Wind features throughout V., sometimes as a simple scenic device, at other times as a more complex symbol. Several times over, Pynchon personifies wind. For example, after describing McClintic Sphere’s jazz music, Pynchon ends the scene as follows: “Outside the wind had its own permanent gig. And was still blowing” (p. 60). Or, another example: while waiting for a job interview Benny Profane hears in his head, “Who are you trying to kid? Listen to the wind” (p. 148). Subsequently, Profane abandons the job interview, accepting failure before he even tries for success: “He listened to the wind” (p. 148). In these examples, through personification, Pynchon gives the wind agency. In the latter example, the wind is treated by Benny Profane as an unalterable agent—something that should not be fought, but rather accepted—as though the wind were a symbol of fate and/or fortune (or even: the yo-yo’s hand).

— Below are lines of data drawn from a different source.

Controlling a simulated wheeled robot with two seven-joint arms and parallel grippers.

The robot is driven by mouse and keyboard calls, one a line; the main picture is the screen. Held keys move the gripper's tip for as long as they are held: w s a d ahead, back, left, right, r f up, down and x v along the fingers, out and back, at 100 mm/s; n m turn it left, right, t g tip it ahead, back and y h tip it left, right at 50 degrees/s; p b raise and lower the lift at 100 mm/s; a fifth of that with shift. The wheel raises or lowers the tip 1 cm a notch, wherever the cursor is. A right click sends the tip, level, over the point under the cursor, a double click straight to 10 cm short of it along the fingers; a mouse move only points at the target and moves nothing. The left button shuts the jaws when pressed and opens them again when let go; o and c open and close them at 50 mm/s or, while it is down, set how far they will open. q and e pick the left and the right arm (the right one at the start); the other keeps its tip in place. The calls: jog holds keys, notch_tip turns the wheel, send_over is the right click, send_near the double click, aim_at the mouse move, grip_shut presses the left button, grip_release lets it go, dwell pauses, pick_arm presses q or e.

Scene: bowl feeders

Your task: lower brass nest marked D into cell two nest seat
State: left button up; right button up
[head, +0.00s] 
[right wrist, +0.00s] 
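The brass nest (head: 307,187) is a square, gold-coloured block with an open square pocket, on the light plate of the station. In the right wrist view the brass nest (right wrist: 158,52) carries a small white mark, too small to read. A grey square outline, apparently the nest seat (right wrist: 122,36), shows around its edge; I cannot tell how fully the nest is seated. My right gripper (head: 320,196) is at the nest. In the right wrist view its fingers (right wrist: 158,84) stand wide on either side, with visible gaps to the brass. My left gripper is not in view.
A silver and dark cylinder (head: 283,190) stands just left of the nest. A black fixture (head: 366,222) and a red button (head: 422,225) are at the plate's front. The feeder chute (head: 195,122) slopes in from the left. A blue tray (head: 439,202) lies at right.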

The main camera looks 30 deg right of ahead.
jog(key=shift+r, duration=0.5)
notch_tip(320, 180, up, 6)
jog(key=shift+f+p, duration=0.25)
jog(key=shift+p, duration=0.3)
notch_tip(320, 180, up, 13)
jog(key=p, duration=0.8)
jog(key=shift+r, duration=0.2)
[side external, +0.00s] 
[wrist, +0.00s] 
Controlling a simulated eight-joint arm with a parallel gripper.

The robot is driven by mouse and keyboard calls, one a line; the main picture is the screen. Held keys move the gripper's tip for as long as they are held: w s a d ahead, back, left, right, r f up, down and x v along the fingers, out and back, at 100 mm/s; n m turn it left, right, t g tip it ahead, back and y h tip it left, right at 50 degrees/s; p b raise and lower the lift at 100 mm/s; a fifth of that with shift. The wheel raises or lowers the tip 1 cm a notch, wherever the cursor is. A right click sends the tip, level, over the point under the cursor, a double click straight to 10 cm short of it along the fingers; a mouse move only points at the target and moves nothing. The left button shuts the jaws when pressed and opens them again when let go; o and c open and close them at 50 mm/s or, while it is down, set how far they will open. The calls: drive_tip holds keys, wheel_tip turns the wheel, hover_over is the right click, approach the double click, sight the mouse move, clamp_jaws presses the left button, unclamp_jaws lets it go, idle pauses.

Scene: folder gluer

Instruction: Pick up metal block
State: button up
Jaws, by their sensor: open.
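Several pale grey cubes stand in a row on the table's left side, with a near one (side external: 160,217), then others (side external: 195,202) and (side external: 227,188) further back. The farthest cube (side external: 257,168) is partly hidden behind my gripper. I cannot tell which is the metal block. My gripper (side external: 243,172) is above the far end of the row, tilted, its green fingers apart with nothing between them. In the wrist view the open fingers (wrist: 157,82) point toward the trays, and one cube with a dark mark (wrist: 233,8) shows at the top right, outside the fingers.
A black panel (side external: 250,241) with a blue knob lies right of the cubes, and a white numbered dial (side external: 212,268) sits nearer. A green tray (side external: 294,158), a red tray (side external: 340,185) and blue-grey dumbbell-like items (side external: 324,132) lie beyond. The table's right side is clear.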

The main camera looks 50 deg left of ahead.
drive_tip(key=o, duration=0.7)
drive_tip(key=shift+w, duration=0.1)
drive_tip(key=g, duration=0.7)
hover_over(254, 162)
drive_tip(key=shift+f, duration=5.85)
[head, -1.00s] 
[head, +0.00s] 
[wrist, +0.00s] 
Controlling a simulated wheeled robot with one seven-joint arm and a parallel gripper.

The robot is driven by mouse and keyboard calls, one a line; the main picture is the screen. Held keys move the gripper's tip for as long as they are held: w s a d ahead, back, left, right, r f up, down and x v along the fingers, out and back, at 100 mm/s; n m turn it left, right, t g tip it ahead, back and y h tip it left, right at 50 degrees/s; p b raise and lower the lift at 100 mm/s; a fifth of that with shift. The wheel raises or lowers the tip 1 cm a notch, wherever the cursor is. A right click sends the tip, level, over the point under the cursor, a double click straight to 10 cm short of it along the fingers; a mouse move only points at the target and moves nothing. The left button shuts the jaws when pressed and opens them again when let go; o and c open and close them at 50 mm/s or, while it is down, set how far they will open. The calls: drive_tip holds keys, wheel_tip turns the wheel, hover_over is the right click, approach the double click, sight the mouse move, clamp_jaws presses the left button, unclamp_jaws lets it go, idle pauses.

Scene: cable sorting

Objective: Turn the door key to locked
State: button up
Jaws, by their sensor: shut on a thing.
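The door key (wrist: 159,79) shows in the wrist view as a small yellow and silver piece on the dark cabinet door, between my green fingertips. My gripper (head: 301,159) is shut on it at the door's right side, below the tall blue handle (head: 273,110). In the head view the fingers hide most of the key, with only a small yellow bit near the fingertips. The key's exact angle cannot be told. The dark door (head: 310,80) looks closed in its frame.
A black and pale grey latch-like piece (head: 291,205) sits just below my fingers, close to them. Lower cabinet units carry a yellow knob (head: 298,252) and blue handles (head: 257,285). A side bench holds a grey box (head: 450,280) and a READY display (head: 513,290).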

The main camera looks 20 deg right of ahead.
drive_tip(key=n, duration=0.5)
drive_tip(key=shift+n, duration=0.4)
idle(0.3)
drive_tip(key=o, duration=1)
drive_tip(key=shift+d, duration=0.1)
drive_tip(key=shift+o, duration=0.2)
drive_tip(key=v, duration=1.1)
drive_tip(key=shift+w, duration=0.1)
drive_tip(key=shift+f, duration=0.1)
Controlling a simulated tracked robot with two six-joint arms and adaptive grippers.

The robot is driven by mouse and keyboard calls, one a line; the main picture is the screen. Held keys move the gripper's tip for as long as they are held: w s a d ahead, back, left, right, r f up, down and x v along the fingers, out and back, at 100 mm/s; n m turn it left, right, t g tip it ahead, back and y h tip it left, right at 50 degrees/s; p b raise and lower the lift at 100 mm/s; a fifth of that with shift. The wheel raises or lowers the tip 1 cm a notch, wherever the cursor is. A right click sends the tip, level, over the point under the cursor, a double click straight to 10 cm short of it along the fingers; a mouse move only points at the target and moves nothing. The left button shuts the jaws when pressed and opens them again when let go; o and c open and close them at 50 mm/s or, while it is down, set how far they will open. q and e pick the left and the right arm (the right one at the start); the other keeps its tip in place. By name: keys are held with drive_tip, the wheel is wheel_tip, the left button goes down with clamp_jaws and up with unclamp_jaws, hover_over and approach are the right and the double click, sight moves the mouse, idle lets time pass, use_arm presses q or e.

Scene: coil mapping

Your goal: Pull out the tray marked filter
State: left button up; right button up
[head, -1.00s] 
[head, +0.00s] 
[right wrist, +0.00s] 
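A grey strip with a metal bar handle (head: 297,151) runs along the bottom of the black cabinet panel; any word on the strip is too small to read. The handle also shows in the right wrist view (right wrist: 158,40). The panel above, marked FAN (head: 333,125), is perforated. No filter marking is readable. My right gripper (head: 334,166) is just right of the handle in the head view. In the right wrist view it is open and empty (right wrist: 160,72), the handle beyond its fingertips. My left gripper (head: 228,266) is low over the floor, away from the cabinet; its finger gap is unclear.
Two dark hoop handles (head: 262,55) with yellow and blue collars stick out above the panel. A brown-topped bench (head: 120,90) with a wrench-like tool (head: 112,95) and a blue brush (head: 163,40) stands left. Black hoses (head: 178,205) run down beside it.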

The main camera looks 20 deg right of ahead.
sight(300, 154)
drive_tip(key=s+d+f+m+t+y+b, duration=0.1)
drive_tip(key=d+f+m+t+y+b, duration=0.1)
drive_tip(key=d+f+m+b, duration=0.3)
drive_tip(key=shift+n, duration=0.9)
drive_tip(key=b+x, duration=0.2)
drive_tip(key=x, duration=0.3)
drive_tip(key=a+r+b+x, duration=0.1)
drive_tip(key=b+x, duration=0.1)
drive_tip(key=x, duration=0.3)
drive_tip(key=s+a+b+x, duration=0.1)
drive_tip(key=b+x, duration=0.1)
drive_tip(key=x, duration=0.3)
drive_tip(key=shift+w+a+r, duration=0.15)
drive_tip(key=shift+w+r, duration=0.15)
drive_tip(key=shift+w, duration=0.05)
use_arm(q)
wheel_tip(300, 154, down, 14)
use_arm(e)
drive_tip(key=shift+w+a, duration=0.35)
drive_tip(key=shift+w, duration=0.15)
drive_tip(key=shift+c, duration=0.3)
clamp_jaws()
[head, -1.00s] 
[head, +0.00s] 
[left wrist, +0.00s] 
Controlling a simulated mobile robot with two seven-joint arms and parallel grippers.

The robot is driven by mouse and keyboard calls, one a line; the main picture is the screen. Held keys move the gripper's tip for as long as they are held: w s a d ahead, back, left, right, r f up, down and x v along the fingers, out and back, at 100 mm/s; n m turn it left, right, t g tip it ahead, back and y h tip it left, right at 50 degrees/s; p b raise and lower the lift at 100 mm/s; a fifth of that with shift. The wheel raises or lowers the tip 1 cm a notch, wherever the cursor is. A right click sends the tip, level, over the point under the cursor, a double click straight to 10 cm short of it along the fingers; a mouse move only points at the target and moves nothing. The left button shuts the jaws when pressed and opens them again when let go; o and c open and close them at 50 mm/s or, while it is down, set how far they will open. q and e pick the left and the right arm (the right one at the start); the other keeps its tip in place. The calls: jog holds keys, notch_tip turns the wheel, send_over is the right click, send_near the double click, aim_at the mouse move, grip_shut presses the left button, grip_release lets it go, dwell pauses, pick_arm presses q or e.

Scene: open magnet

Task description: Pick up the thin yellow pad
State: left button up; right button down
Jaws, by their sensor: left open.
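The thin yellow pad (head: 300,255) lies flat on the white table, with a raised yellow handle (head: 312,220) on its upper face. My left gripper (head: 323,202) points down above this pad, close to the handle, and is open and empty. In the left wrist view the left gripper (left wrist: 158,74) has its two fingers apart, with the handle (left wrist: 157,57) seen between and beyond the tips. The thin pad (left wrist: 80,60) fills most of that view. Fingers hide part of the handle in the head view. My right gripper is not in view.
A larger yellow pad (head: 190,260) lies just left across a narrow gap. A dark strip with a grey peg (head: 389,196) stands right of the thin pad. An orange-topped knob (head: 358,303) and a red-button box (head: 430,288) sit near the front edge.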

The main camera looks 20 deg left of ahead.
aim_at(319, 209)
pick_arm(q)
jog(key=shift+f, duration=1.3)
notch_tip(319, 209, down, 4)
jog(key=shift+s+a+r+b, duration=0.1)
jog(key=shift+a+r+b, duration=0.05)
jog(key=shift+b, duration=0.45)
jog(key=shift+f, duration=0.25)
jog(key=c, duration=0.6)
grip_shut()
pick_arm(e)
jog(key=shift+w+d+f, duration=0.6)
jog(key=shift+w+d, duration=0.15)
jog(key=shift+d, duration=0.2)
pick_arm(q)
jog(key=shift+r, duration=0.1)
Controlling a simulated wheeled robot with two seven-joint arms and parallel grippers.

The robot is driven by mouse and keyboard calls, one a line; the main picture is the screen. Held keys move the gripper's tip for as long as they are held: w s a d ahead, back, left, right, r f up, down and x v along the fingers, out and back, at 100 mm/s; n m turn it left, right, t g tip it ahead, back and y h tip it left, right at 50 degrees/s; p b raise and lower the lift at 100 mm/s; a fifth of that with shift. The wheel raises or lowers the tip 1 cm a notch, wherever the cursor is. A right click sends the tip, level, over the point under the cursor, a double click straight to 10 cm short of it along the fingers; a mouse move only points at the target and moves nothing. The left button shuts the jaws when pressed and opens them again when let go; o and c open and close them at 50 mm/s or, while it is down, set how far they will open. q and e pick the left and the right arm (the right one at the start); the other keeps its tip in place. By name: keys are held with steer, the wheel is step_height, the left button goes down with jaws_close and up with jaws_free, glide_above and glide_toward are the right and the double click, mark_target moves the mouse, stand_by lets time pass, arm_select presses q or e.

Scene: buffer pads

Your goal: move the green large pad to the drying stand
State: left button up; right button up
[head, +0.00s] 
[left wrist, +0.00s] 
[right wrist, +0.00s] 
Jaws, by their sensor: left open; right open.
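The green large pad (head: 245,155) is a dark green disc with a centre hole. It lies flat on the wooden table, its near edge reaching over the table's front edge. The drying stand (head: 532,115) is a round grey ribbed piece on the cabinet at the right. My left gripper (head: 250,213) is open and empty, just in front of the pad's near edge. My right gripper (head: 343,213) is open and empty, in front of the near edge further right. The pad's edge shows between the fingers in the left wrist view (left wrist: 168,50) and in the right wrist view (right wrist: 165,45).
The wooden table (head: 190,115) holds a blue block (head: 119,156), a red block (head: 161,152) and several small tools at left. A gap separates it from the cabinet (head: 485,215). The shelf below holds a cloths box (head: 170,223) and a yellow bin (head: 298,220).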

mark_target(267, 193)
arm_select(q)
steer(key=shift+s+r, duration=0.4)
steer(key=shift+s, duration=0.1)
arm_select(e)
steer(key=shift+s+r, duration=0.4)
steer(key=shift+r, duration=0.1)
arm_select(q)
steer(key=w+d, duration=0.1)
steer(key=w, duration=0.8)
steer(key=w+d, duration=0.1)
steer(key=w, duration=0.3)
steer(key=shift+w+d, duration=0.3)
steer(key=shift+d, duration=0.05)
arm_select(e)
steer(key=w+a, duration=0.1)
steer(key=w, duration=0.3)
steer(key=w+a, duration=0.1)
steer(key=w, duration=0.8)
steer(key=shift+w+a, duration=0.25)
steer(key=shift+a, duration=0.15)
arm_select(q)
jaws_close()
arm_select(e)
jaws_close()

It may be significant, as well, to consider the Maijstral family—for “maijstral” is the Maltese word for a mistral wind (i.e. a northwesterly wind). Fausto acknowledges his namesake, saying, “Myself: what am I if not a wind, my very name a hissing of queer zephyrs though the carob trees? I stand in time between the two winds, my will no more than a puff of air” (p. 311). For one reason or another, Pynchon has symbolically grouped Paola and Fausto with the wind. Later in Fausto’s confessions, he writes, “Now the winter’s gregale brings in bombers from the north […] But is the wind any part of us? Has it anything at all to do with us? […] We cannot expect more of the bombs than of the wind” (p. 322). The wind is significant for Fausto, and likely Pynchon, because it exists outside the bounds of human control: it is an unpredictable and unconquerable force—something that always exists beyond “expectation.”

In the novel’s final image—the wreckage of Sidney Stencil’s ship—there is a notable stillness, and lack of any wind: “[W]hitecaps, kelp islands, any of a million flatnesses which should catch thereafter part of the brute sun's spectrum—showed nothing at all of what came to lie beneath, that quiet June day” (p. 492). Has the wind, even temporarily, died, too?